Срослось. Опять распалось
Срослось. Опять распалось
Некоторое время назад я часто говорил о странных свойствах современности: ее почти невозможно описывать в художественной реалистической литературе, не оступаясь в памфлет или в пошлость.
Смотрите, уверенно повторял я, в двадцатые годы прошлого века русский писатель мог ввести в текст фамилию «Троцкий», слово «нэпман» и слово «продразверстка». Но если в современном художественном тексте появляются «Ельцин», «новый русский» и «приватизация», сразу начинается какая-то пакость – читать это не хочется совершенно.

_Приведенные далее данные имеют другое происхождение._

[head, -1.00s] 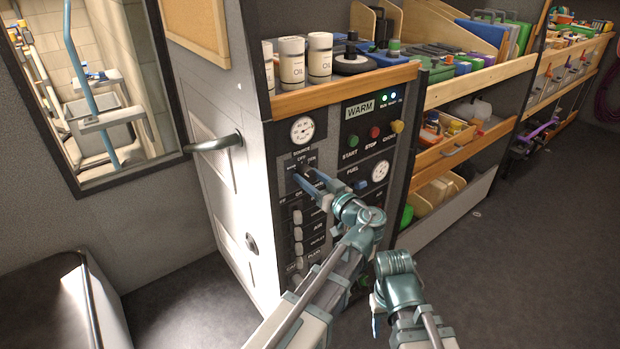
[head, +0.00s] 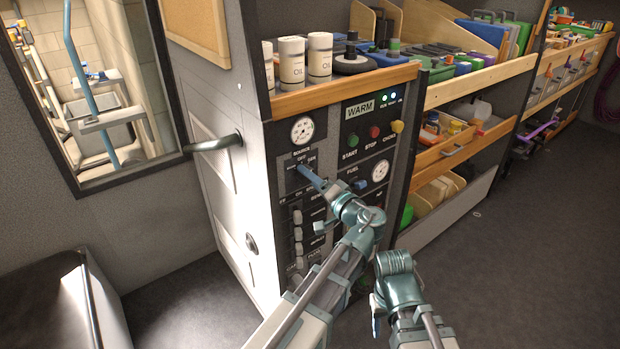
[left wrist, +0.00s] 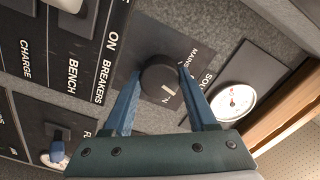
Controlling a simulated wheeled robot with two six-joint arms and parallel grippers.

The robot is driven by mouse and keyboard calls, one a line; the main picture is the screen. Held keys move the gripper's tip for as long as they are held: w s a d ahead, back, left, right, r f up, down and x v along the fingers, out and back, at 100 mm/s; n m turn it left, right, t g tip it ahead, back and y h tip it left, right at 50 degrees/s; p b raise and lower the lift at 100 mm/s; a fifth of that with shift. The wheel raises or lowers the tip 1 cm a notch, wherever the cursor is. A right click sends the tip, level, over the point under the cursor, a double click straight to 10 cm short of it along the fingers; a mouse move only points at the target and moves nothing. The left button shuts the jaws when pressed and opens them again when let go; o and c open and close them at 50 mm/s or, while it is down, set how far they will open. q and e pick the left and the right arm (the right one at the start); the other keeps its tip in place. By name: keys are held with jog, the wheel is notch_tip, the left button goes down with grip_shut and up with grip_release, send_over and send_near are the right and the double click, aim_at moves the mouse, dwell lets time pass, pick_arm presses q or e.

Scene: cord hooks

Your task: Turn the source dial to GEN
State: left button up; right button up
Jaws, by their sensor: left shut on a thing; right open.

Прозу деревенскую (или, скажем так, «провинциальную», то есть о провинции – вроде ивановского «Блуда и МУДО», повестей Екимова или Михаила Тарковского) еще можно было сочинять – в этих местах, что XXI век, что XVII – все та же полынь у забора. А вот с городской, социальной, да еще соприкасающейся с политикой или бизнесом прозой дело обстояло куда хуже. Конечно, реалистические романы о современности появлялись, но в основном какие-то так себе. Либо облитые горечью и злостью, «патриотические», либо преисполненные желчи и мстительности, «либеральные».
Именно этим дурновкусием времени, не поддающегося внятному и беспристрастному описанию, я объяснял уход нескольких почитаемых мною писателей из художественной литературы вообще; да и неожиданное смещение Александра Проханова из числа правоверных реалистов в неутомимое босхианство объяснялось тем же: ну как же еще нормальным русским языком описать жизнь олигарха, быт бизнесмена и работу современных спецслужб? Эти вещи не укоренились в художественном словаре – только в журналистском. Но стоило Проханову возвратиться на один роман в прошлое, в советское, в молодость свою, тут же сразу вернулись навыки реалиста – и получилась «Надпись», лучшее, кстати, сочинение Александра Андреевича.
Это и на примере романов Дмитрия Быкова можно проследить: если первые его квазиисторические книги «Оправдание» и особенно «Орфография» – это, безусловно, литература, а во втором случае весьма пышная, красочная, барочная местами, то последние, о современности, сочинения – «Эвакуатор» и «Списанные» – намеренно обесцвеченные, почти журналистским языком написанные тексты, да еще с элементами фантастики и антиутопии.
По той же причине (впрочем, она не единственная) девяностые и были временем расцвета постмодерна и магического реализма. То есть с одной стороны – Пелевин, Ерофеев и Сорокин, с другой – Мамлеев, Ольга Славникова и, скажем, замечательный Юрий Козлов. А также по-своему наследующие иным опытным мастерам Михаил Елизаров и Герман Садулаев.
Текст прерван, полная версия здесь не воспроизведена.